Conrad Clevenger

ACM, the Association for Computing Machinery, presented a nineteen-member team with the inaugural  ACM Gordon Bell Prize for Climate Modelling for their project, “The Simple Cloud-Resolving E3SM Atmosphere Model Running on the Frontier Exascale System.” The new award aims to recognize innovative parallel computing contributions toward solving the global climate crisis.

The members of the team are: Mark A. Taylor, Luca Bertagna, Conrad Clevenger, James G. Foucar, Oksana Guba, Benjamin R. Hillman, Andrew G. Salinger (all of Sandia National Laboratories); Peter M. Caldwell, Aaron S. Donahue, Noel Keen, Christopher R. Terai, Renata B. McCoy, David C. Bader (all of Lawrence Livermore National Laboratory); Jayesh Krishna, Danqing Wu (both of Argonne National Laboratory); Matthew R. Norman, Sarat Sreepathi (both of Oakridge National Laboratory); James B. White III (Hewlett Packard Enterprise); and L. Ruby Leung (Pacific Northwest National Laboratory).
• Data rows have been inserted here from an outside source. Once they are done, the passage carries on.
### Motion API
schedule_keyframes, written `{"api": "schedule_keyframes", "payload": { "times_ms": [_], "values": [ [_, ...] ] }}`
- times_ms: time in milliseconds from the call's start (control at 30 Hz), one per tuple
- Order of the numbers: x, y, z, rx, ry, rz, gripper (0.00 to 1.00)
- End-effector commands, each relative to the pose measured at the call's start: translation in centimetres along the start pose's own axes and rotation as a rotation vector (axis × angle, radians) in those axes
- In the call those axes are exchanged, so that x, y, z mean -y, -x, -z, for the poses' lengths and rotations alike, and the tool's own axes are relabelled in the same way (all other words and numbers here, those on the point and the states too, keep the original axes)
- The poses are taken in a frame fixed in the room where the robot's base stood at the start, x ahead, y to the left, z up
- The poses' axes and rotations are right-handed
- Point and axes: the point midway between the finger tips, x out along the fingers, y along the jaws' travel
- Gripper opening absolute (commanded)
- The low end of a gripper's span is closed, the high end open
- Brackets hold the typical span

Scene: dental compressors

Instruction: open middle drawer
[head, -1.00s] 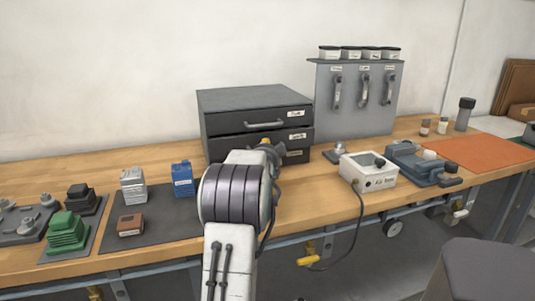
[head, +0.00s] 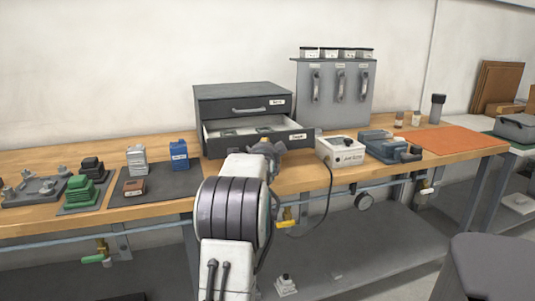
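A dark grey drawer cabinet (head: 243,93) stands on the wooden bench against the wall. Its top drawer (head: 230,110) is shut, with a grey handle and a white label. The middle drawer (head: 299,136) below it is pulled out towards me, and its light interior with several grey compartments or items shows. The bottom drawer is hidden behind the middle drawer and my arm. My gripper (head: 265,149) is at the front of the middle drawer, near the centre of its face. The middle drawer's handle is hidden there, and I cannot tell whether the fingers grip it.
A white box (head: 340,151) with a hanging cable and a grey-blue device (head: 382,146) stand right of the cabinet. A blue carton (head: 179,154) and several small parts lie on the left. A grey stool (head: 490,262) stands at lower right.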

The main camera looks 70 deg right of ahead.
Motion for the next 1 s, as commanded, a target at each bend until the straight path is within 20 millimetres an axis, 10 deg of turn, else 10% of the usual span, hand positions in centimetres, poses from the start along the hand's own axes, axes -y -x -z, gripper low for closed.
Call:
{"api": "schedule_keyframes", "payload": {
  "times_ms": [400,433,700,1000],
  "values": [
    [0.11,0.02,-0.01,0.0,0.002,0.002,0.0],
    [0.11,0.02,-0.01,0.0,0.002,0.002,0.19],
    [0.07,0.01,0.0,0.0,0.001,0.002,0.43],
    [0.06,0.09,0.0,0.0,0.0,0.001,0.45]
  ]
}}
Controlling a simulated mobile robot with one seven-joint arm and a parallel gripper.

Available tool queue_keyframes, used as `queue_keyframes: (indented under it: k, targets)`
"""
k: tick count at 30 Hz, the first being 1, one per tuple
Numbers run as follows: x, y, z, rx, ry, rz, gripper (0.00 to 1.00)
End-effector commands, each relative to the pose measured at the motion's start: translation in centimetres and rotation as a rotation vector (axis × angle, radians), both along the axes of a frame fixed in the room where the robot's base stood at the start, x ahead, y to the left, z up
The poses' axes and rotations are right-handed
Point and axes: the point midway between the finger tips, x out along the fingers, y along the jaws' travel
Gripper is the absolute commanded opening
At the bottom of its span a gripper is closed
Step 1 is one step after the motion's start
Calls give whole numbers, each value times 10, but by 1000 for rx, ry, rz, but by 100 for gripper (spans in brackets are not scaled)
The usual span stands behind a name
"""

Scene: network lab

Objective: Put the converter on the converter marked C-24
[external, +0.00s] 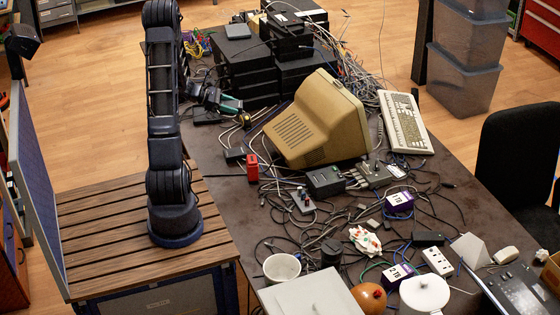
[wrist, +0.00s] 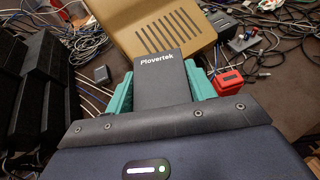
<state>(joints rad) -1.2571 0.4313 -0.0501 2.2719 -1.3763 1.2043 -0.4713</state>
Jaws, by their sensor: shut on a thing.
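My gripper (external: 231,104) is out over the far left side of the table, left of the beige monitor. In the wrist view its teal fingers (wrist: 160,88) are shut on a dark grey box marked "Plovertek" (wrist: 158,66), which I take to be the converter. In the external view the held box is hard to make out. Two purple boxes with white labels, one right of centre (external: 399,203) and one nearer the front (external: 397,274), lie among cables. I cannot read C-24 on anything.
The beige monitor (external: 318,122) stands close to the gripper. A red box (external: 251,167) and a dark box with cables (external: 325,181) are in front of it. Stacked black units (external: 243,72) stand behind. Loose cables cover much of the table. A keyboard (external: 405,122) lies to the right.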

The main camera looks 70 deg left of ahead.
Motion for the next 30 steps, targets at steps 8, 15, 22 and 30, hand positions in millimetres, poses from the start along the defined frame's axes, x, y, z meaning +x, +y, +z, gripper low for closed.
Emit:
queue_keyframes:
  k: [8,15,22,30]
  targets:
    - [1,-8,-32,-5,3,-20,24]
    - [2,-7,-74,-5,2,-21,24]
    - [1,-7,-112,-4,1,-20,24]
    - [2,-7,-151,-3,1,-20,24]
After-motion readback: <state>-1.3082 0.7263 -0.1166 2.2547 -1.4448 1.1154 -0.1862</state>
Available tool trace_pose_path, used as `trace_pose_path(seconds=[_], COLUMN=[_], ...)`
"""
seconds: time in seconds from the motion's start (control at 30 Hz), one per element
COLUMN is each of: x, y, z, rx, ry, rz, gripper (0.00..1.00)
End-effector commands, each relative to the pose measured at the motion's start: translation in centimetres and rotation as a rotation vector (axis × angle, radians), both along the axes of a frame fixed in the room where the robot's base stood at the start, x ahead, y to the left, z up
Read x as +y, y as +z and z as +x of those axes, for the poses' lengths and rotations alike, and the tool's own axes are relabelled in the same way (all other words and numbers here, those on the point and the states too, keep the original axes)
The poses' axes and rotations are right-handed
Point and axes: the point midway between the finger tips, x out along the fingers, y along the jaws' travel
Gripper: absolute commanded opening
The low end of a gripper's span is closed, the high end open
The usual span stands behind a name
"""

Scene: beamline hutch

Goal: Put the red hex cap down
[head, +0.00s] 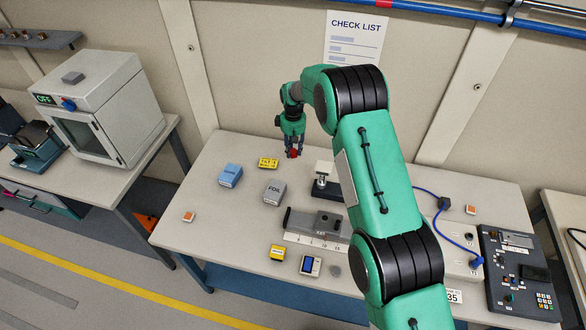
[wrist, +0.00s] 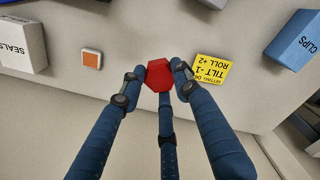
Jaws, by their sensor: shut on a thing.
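The red hex cap (wrist: 158,75) is between the fingertips of my gripper (wrist: 160,78) in the wrist view, and the fingers are closed around it. In the head view the red cap (head: 294,153) shows at the tips of my gripper (head: 294,150), over the back part of the table (head: 215,160). I cannot tell whether the cap touches the tabletop. The arm hides part of the table to the right.
A yellow label block (head: 268,163), a blue box (head: 230,175) and a grey FOIL box (head: 274,192) stand near the gripper. A small stand (head: 325,180) is to its right. The table's left front is mostly clear. A control panel (head: 517,275) lies far right.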

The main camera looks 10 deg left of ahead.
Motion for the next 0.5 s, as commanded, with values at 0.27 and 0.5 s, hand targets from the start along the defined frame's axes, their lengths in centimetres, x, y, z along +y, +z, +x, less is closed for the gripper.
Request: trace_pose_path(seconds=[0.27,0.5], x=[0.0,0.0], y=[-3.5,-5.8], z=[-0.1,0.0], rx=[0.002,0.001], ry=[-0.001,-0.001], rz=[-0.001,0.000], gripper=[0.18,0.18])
To develop the most effective carbon emission reduction policies, governments are working with scientists to better understand the relationship between carbon emissions, the earth’s atmosphere, and climate change. Because of the mind-boggling number of variables in understanding climate phenomena (e.g., temperature, humidity, precipitation), scientists have increasingly used powerful supercomputers to process all these variables in order to develop high resolution simulations.

Climate scientists are especially interested in understanding convective clouds (clouds that are formed by the process of warmer air rising above a less dense atmosphere). Deep convective clouds (which can be many kilometers thick) are particularly important to simulate correctly because they drive the tropical overturning circulation and modulate energy transfer over much of the planet.

A class of algorithmic models known as global cloud-resolving models (GCRMs) have been used to attempt to simulate deep convective clouds and have been accurate in certain instances such as providing simulations of short time periods or limited physical areas. But the Prize-winning team notes that the drawbacks of GCRM’s include the fact that running these algorithms on existing supercomputers has been slow and computationally expensive (e.g., the algorithms require too many steps).

The team proves that by using just-introduced exascale supercomputers along with a new algorithmic model they have introduced, the longstanding challenge of developing efficient and accurate simulations of deep convective clouds can be accomplished. The prize-winning team introduces the new algorithmic model, “Simple Cloud Resolving E3SM Atmosphere Model (SCREAM).“

The ACM Gordon Bell Prize for Climate Modelling aims to recognize innovative parallel computing contributions toward solving the global climate crisis. Climate scientists and software engineers are evaluated for the award based on the performance and innovation in their computational methods.